LQR House Inc. heads into its May 14 earnings release with short sellers clearly in retreat — a notable turn for a micro-cap advertising stock that has been heavily borrowed across much of the past two months.
The most telling move this week is in short interest itself. Estimated short interest fell 24% over the week to 1.5% of the free float, down from a local peak near 1.8% in late April. The retreat is meaningful in pace rather than absolute level — at just over 210,000 shares short, the overall position is modest for a $19 million market-cap name. Borrow availability reflects that ease: ORTEX data puts availability at roughly 310% of outstanding short interest, meaning there are more than three shares available to lend for every one currently borrowed. That is a loose lending market by any measure.
Cost to borrow tells a different story, though. At 6.2% annualised, it is actually up nearly 20% over the week — but the more important context is the direction it has come from. CTB ran above 17% as recently as early April, touching its highest level of the trailing 30-day window around March 31. The sharp compression since then — down more than 60% over the month — confirms that the frenzy of short-side demand that characterised late March and early April has substantially cooled. Shorts are cheaper to carry now, but the lingering uplift relative to a standard general-collateral rate reflects that the stock remains a differentiated borrow.

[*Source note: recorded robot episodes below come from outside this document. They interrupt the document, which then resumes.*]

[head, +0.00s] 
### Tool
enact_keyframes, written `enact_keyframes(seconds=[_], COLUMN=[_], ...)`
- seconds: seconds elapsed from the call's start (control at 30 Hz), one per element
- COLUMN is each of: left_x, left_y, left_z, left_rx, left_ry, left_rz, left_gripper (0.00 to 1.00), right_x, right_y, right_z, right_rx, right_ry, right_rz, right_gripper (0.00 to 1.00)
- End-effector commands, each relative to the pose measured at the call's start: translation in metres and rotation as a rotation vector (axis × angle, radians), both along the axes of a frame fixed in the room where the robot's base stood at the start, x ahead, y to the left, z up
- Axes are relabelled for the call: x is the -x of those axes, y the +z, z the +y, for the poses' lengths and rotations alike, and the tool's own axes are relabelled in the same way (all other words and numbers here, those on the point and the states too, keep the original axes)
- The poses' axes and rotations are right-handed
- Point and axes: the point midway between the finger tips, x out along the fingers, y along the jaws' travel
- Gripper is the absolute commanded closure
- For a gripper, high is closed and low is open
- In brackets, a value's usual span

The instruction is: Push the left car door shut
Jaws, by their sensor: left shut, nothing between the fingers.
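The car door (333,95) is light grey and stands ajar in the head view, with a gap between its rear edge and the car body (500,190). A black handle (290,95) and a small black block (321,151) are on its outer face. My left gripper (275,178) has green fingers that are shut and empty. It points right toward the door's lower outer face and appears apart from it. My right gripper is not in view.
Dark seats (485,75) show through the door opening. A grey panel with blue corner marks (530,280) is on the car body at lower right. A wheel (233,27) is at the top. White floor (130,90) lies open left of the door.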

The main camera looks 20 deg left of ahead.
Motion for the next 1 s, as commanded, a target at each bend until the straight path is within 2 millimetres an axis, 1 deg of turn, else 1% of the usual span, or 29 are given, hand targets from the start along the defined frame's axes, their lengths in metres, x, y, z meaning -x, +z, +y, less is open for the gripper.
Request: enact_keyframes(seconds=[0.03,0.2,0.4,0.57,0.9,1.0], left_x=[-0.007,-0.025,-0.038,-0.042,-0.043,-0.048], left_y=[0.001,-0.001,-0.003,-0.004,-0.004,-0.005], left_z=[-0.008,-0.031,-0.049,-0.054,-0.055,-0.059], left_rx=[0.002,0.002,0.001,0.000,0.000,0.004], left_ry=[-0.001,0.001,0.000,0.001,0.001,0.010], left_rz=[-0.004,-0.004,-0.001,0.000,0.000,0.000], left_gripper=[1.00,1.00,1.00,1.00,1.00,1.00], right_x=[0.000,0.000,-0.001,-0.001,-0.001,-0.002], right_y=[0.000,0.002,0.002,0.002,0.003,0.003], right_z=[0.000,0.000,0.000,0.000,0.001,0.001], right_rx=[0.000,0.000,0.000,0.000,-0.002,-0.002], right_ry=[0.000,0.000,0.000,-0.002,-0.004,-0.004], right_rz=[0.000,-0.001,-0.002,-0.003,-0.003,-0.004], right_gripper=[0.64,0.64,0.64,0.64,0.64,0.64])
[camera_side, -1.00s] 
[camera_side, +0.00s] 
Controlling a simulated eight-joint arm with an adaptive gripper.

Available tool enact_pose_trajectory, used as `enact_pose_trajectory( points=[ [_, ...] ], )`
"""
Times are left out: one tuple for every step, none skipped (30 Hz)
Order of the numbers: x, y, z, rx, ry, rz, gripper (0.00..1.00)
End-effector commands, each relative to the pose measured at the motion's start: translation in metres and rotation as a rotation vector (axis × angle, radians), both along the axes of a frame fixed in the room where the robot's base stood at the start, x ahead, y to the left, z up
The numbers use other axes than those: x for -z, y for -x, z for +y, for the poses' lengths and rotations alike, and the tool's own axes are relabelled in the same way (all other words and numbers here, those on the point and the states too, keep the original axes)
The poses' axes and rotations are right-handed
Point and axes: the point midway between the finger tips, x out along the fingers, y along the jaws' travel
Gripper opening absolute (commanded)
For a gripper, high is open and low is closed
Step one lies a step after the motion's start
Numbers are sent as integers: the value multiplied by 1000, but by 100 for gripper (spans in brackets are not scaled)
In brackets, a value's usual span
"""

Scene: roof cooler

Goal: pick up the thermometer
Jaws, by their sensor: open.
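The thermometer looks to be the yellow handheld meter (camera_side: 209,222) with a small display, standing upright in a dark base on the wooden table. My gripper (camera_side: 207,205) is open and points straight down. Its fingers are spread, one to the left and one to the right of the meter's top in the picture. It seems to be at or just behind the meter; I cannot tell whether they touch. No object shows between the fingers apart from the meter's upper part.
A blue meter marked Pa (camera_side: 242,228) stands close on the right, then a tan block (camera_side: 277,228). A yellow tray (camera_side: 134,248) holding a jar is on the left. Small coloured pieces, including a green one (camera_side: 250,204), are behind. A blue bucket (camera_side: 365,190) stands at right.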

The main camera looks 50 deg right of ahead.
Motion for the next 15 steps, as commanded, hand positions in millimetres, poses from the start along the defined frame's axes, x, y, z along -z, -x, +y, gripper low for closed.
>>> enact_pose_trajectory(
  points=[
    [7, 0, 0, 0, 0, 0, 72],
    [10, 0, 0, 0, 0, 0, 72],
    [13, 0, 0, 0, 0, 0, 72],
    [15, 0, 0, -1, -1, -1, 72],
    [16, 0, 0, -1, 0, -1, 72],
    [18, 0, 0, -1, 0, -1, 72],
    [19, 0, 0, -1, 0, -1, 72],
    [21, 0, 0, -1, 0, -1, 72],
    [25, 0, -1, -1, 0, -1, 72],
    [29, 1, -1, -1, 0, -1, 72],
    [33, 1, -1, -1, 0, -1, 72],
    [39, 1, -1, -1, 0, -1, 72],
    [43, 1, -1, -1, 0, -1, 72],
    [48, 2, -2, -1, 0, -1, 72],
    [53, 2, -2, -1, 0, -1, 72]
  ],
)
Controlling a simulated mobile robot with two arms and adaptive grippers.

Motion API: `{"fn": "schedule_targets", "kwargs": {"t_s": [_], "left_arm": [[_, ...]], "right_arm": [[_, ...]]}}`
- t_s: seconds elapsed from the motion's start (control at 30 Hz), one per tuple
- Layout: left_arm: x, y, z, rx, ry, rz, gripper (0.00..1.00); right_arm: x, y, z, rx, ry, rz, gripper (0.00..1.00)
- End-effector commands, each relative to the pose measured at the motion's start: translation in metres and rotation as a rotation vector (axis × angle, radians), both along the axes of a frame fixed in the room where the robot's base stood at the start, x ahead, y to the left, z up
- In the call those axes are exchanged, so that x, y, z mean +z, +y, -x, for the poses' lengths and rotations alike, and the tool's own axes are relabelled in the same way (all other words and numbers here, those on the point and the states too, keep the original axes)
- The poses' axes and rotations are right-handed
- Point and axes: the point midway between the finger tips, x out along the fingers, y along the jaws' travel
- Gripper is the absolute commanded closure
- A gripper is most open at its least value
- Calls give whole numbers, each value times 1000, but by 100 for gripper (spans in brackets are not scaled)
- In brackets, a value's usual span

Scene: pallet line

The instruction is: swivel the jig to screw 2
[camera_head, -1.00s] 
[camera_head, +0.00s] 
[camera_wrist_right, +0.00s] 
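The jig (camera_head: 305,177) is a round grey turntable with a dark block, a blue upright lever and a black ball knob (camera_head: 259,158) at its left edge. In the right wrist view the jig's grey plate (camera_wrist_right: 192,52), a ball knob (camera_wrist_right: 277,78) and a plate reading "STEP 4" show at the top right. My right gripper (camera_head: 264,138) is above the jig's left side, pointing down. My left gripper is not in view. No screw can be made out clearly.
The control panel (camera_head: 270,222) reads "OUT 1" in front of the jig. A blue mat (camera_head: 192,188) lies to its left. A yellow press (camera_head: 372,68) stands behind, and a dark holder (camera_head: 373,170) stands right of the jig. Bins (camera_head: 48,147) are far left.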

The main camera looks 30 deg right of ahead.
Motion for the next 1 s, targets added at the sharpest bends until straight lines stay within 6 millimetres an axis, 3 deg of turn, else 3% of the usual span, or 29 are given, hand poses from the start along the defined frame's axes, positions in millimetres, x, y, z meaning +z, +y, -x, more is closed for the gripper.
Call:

The ORTEX short score adds nuance to the picture. It has eased from 49.2 on April 24 to 43.7 on May 5 — still in the moderate range, but the direction of travel is clearly lower. That decline tracks closely with the unwinding of short interest through the back half of April, as does a steady loosening of availability over the same period. Where utilisation of the lending pool peaked above 43% in late March, it has settled near 29% — well below the 52-week high of 99.4%, suggesting the stock is nowhere near the squeeze-pressure zone it reached at its most extreme.
Price action has been choppy. YHC gained 11.8% over the past week to close at $0.90 on May 5, recouping some of the 10.6% it shed in the prior month. The week's bounce coincides directly with the short-interest decline, making the directional link hard to ignore — though the stock remains a sub-dollar name with a $19 million market cap and all the liquidity constraints that implies. Among the loosely correlated peer set, PERI on Nasdaq added 4.1% over the week, while TVA.B on the TSX dropped sharply, down 24% — underscoring how idiosyncratic the moves across this peer group are.
What to watch next is the May 14 earnings event. Prior reactions have been mixed in magnitude: the most recent print in early March sent the stock down 6.8% on the day before recovering some ground, while the November 2025 release produced a shallower 2.8% one-day decline. With short interest already compressed and availability loose, there is limited structural pressure on either side heading into the number — but the stock's history of volatile post-earnings swings on thin volume means the setup rewards close attention to both the print and any change in borrow demand in the days immediately following.